To put this to the test: I took a flat Lithium battery that had been sitting in a drawer for months – soldered it to the charger unit and plugged in a fully laden FriendlyArm NanoPiM1 complete with HDMI, wireless keyboard and mouse – this is WAY more than anything I’d considered but good for the ultimate test.
The M1 lasted about 10 seconds before the battery gave up. That’s pretty much what I’d expected as the battery was flat – what was to come next would be critical.
I plugged in a decent USB supply to the smaller charger unit. The red charge light came on. No output. About 20 seconds later – the blue light came on, the output fired up and the M1 powered up without issue.
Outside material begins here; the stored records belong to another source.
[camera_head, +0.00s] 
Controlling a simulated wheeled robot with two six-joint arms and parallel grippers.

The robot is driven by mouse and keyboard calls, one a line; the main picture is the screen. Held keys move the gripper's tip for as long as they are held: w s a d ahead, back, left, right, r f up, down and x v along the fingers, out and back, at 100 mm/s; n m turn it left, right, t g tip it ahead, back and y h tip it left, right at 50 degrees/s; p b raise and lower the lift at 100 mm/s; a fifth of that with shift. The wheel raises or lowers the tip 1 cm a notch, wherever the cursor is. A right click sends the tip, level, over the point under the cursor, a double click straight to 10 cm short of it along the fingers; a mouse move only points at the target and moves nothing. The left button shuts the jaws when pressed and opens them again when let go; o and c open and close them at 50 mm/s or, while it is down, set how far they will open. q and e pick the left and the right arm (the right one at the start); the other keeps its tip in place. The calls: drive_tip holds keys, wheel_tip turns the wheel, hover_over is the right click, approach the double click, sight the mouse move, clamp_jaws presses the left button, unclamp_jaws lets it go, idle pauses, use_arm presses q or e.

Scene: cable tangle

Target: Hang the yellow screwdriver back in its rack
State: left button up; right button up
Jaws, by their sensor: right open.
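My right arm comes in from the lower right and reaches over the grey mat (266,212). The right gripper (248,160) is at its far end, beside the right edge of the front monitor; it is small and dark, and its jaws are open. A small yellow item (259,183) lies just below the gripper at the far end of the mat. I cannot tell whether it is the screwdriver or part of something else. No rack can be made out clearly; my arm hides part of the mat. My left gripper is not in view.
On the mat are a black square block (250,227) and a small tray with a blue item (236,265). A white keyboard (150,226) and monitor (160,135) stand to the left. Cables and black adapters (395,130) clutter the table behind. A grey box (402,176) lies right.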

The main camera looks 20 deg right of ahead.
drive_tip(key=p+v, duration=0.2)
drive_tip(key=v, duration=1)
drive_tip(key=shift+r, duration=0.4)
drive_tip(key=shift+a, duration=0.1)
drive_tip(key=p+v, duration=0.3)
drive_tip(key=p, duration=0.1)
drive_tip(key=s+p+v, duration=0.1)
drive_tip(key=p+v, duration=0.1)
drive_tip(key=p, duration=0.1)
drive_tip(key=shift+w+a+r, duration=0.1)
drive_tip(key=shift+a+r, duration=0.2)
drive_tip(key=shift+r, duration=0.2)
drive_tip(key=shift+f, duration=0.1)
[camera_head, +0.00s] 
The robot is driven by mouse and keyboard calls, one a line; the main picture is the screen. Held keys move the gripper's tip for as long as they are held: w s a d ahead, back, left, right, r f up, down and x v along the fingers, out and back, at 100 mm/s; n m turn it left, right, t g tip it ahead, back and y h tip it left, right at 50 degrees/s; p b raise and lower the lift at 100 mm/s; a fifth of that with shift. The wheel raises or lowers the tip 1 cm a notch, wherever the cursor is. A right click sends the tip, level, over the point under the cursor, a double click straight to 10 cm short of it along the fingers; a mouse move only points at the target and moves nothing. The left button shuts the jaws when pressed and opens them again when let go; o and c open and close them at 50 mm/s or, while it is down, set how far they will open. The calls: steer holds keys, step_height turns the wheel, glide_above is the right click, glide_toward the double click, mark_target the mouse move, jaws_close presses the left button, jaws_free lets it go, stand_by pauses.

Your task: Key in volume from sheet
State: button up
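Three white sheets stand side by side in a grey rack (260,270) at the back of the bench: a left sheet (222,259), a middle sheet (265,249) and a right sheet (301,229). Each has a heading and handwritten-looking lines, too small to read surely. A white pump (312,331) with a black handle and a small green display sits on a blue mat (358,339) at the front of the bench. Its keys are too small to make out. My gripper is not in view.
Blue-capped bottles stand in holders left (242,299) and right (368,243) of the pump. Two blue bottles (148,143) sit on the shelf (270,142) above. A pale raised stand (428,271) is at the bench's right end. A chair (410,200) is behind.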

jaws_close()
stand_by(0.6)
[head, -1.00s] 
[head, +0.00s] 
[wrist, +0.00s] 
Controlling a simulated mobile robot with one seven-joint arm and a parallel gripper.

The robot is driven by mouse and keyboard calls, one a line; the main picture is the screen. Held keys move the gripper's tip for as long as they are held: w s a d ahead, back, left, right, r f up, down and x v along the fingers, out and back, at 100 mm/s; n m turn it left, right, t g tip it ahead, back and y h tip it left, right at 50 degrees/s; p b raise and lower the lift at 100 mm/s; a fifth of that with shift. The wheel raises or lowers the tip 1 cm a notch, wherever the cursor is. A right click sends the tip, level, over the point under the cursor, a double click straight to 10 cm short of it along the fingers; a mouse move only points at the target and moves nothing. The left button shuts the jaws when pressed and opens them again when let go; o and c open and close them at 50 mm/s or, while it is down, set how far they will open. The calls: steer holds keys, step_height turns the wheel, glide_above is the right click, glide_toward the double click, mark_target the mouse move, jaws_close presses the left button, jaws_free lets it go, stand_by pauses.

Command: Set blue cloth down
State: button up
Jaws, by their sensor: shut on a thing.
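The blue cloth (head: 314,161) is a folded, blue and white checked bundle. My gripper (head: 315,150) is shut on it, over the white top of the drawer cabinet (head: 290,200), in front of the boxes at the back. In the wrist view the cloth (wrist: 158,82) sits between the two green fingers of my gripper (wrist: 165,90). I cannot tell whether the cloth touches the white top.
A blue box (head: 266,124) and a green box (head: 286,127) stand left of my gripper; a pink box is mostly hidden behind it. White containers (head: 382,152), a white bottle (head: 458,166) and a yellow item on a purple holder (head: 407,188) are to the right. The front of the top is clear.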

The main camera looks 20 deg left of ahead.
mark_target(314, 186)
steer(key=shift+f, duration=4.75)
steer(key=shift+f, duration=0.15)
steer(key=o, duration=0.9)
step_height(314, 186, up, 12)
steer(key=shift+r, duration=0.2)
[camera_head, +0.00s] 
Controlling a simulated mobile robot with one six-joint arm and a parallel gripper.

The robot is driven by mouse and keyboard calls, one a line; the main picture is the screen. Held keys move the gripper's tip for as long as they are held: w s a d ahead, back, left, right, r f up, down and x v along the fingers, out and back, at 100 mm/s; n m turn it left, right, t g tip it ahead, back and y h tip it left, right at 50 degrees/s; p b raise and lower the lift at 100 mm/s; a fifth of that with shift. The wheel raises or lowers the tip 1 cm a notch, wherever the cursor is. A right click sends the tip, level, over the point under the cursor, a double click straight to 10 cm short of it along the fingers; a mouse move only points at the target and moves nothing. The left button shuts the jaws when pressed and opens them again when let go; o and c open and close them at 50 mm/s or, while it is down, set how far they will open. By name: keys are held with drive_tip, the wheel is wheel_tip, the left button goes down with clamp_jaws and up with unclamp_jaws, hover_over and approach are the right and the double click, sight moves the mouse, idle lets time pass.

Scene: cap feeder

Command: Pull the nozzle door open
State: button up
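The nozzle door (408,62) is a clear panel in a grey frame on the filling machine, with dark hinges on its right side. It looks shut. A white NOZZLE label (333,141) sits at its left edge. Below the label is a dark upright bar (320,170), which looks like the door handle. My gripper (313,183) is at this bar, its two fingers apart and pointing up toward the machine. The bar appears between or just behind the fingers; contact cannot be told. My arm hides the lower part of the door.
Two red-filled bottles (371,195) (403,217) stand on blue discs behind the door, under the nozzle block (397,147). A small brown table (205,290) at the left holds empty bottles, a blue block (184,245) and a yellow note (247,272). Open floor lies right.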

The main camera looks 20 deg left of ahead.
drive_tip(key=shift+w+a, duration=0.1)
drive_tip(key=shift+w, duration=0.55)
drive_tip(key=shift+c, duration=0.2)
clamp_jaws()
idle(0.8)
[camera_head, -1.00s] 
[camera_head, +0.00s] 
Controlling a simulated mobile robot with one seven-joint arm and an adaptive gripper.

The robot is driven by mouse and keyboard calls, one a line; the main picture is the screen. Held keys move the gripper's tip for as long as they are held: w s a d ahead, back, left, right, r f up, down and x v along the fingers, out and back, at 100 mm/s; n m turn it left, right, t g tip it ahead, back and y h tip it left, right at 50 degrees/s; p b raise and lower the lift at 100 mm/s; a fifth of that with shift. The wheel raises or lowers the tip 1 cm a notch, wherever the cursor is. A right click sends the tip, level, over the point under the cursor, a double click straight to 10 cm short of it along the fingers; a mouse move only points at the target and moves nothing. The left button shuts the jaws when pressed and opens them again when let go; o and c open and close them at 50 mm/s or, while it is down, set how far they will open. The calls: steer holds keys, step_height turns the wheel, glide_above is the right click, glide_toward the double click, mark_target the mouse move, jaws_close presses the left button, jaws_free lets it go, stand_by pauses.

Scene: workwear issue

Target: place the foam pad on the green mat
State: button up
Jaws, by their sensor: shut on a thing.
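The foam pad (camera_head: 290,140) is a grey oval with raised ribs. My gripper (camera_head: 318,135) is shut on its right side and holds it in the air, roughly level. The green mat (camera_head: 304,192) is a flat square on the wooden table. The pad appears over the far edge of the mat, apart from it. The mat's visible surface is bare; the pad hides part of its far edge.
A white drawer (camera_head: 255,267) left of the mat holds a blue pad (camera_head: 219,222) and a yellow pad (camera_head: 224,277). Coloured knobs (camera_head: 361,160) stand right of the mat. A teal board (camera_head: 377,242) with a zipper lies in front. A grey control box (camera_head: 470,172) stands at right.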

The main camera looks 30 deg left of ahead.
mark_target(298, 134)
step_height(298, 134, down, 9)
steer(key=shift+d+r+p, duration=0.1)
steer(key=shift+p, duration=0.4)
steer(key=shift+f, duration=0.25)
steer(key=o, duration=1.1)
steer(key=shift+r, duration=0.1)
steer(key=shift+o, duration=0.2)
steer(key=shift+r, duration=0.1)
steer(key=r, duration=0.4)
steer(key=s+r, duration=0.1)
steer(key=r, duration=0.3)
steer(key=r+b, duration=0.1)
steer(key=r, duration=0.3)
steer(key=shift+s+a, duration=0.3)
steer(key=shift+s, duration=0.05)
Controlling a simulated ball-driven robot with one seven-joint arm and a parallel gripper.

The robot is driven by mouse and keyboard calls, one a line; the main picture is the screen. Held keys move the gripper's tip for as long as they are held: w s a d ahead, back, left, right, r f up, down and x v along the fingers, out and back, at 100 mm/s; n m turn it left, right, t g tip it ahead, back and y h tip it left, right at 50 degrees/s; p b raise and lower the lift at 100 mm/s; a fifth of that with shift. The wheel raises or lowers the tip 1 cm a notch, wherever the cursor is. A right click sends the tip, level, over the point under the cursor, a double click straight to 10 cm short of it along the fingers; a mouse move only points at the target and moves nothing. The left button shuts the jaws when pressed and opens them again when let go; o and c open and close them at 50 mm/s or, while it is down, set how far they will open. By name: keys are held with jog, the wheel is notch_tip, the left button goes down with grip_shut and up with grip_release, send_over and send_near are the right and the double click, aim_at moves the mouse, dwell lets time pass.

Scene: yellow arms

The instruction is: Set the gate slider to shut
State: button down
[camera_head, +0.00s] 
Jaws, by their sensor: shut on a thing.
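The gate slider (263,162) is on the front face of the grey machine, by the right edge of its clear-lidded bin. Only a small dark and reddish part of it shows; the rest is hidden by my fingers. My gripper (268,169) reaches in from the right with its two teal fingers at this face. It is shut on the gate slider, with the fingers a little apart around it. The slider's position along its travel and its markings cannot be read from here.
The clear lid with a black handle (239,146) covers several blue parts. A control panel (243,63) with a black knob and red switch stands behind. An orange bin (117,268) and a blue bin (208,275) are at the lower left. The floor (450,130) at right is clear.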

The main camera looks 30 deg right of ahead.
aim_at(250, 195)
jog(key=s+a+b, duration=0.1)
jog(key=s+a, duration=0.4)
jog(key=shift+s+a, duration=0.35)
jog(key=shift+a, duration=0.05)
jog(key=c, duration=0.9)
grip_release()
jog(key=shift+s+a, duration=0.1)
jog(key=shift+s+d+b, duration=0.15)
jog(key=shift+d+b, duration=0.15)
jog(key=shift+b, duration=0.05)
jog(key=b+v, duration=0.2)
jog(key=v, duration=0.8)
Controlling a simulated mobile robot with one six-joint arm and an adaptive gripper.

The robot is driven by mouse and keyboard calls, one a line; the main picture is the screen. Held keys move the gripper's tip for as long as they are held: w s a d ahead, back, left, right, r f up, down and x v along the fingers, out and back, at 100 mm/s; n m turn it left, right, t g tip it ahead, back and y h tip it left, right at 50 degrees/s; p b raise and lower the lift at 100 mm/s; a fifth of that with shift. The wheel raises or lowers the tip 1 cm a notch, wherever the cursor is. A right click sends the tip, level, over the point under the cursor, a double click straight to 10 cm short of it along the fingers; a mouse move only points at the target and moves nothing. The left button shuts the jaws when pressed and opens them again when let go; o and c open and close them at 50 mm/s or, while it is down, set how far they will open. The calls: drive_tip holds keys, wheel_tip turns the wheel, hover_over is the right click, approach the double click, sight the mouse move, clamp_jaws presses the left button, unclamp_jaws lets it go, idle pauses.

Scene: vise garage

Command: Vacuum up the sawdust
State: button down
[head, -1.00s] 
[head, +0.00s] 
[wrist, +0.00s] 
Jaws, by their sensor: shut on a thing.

As the battery was charging – the M1 was doing just fine. The charger unit was running HOT – but then that’s what I’d expect – it was having to power far more than I would normally give it AND charge up a totally flat Lithium battery. Not exactly a typical situation. But it was coping. Just to push my luck – I was intermittently pulling out the charger lead and the M1 continued to run rock-steadily. 6 hours later both lights were on but temperatures were now down to “pretty warm” with the battery at “just warm” with the battery sitting at 4.17v. I disconnected the mains charger at which point the battery voltage dropped to 4.11v.
I finished off this blog article and checked my mail, a process which took maybe 15 minutes at the end of which the battery was just fine sitting at 4.06v. Later this morning I took the charger off momentarily and then forgot out about it – went off to do some painting – 2 hours later the battery was still at 3.8v and the NanoP1-M1 was happily sitting there.
Overnight I left the M1 on the unit, on charge and the charge light has still not turned to green which is interesting – yet the tests show that the battery IS very much being charged. I guess the load must be pulling the voltage to just below the point where the charger considers this a full charge. During the evening last night I disconnected the mouse, keyboard and hdmi lead. This morning, the battery is cool, the charger is cool, all is well with the M1 and the battery voltage is sitting at 4.18v
Which is more than can be said for the blog which apparently came to a halt last night due to the number of people looking in!!! All fixed now thanks to a prompt response from the service provider.
I’m impressed - I have three of these units, but now I see how useful they are, I can see more of them on the way.
Update April 2017: With a really flat battery, plugging in a Raspberry Pi 2 and power, the RED light on the unit activates- but sadly the battery does not appear to charge and the Pi does not come on. If the Pi is disconnected, the battery voltage immediately starts to rise. If the PI is then reconnected, the Pi works and the battery continues to charge. Sadly, at a stroke, this makes the unit useless in the event that the battery becomes completely flat.
Update September 11 2017: A picture is emerging here of manufacturers having to content with existing chips – the lower priced ones having severe limitations. Aidan and I have been discussing the subject.
The REASON we have problems with a lot of these designs is becoming clear. Let’s say we need 1 amp – plenty of cheap voltage boost chips out there that will do the job. On the charging side, the most popular chip can charge at half an amp – and therein lies the problem.
Take a board like the one I’ve described – fully charged battery. Runs perfectly as the charger is not having to deliver much. On the other hand starting with a FLAT battery , we are expecting the charger not only to deliver a heavy current to the battery – but ALSO the full 1 amp to the unit it is powering – not going to happen. Now – you COULD say – what about simply using the input power supply, to power the load directly when there is mains power – and that’s the OBVIOUS question. DIODES is why. At heavy current even a schottky diode loses up to half a volt and you have to OR the two outputs together with diodes. So that’s no good.
So how about – using diodes to OR the battery and the input power supply to the boost converter? That’s a BETTER idea but flawed… as that also lowers the potential voltage going to the boost convertor and these chips are not that good at delivering power when the incoming voltage is below 3v (battery minus diode drop).
Another way would be TWO boost convertors – chucking out 5.5v or so – dioded together to provide power – one gets power from the battery – the other from the incoming supply. This one has merit and the likes of the MT3608 are cheap and at the output end, voltage loss is not a problem as you can simply compensate. When I say cheap – I mean REALLY cheap. Current thoughts are that one output would be maybe 0.1v or so higher than the other so that while there is mains power, the battery side is supplying nothing. As soon as power fails, the battery side takes over. This would work without any controller as the chips handle over charge and over discharge protection but I still fancy a 328 in there to warn any Pi or similar computer that a power outage is on the way.
Similarly the inexpensive charging circuits are often seen in parallel and again you could increase the charging rate that way though there is a limit to how fast you should charge 18650 batteries…
Here is some interesting reading on the subject..
If cost is not an issue, there’s a boost chip called the TPS61030 series (TPS61031) and this one is able to throw out over 2.5 amps with a 3volt input. At at 2.6volts it can STILL output over 2amps – it is however a lot more expensive than other alternatives and from a small production standpoint the chip packaging isn’t ideal.
So looking ahead I plan to play with the two-boost option – but right now a couple of Orange Pis just turned up for me to play with – priorities.